Which petition being read and understood, (fn. 47) because that the same Adam acknowledged that he had said all that was therein contained, and put himself on the favour of the Court as to the same; and because that such words were in express contempt of the commands of our Lord the King, and the Ordinance of the Common Council of the city aforesaid; it was pronounced, by assent of the said Mayor, Aldermen, and Common Council, that the said Adam should be removed and forejudged from all offices and dignities of the said city, without reconcilement in future as to any one of them.
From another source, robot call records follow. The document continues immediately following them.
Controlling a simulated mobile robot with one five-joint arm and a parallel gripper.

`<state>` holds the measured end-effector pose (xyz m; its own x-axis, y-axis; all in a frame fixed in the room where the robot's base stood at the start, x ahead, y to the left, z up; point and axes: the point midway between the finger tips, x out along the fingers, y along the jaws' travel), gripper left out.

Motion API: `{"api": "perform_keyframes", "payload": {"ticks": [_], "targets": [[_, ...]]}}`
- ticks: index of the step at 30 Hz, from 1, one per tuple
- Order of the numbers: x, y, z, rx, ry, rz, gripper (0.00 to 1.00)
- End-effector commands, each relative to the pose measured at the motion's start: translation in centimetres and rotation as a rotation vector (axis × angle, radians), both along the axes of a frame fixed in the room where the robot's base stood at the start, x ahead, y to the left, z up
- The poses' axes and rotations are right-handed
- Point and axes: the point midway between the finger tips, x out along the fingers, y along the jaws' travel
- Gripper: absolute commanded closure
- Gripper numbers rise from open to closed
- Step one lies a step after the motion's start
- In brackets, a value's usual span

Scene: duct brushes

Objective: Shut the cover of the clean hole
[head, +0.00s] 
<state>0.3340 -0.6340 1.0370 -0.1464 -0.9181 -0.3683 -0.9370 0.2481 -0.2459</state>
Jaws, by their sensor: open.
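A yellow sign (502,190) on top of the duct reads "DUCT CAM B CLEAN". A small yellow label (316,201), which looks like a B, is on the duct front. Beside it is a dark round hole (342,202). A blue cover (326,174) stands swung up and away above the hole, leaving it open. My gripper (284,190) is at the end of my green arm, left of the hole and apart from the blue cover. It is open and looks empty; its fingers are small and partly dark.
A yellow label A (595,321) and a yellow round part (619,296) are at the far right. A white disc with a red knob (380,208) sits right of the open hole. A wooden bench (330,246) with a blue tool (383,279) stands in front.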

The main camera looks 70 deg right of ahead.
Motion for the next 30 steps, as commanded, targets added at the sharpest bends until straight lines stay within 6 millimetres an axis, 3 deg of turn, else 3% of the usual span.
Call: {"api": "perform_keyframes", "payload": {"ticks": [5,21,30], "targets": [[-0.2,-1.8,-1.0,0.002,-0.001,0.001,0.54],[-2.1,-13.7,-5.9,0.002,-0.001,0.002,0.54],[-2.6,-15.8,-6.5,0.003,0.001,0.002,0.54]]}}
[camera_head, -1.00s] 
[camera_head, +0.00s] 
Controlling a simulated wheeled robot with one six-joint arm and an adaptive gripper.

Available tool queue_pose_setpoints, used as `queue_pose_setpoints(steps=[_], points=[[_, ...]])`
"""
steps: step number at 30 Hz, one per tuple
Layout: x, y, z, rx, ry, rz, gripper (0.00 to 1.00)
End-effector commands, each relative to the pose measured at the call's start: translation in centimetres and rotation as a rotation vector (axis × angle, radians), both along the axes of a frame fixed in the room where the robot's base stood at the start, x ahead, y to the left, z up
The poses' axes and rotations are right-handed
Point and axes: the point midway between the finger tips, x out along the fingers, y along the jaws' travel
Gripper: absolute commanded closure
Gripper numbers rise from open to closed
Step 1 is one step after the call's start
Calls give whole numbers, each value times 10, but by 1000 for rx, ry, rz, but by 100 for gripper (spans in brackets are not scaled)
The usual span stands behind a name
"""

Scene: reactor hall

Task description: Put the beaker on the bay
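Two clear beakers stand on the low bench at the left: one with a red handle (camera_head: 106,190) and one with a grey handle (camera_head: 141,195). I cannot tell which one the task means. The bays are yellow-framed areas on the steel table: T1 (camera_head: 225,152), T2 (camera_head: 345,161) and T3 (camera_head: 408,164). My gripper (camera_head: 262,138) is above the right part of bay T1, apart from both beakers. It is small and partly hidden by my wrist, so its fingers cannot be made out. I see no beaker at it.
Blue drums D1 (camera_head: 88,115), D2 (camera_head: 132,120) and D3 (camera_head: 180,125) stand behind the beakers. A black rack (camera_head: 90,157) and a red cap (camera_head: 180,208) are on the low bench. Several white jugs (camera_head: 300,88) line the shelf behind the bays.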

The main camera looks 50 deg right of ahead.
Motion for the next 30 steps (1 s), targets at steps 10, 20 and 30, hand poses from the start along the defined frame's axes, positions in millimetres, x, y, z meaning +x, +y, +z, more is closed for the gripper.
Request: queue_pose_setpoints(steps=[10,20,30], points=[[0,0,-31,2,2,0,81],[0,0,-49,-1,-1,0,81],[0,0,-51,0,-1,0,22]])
And that from thenceforth he should not wear any vestment of the suit of the Mayor, Aldermen, or Sheriffs, of the said city, old or new, namely, cloak particoloured, either furred with budge or lined with silk, within the city aforesaid; on pain of losing his freedom of the same city, and of forfeiting all things which unto the city aforesaid in future he might lose or forfeit. (fn. 48)

Burglary committed in Goldsmiths' shops; and claim of Benefit of Clergy for the offenders.

6 Richard II. A.D. 1382. Letter-Book F. fol. ccxxiii. (Latin.)

Delivery of Infangthef, in the Guildhall of London, before John Norhamptone, Mayor, and the Aldermen and Sheriffs, and John Charneye, (fn. 49) Coroner, on the Friday next after the Assumption of the Blessed Virgin Mary [15 August], in the 6th year etc.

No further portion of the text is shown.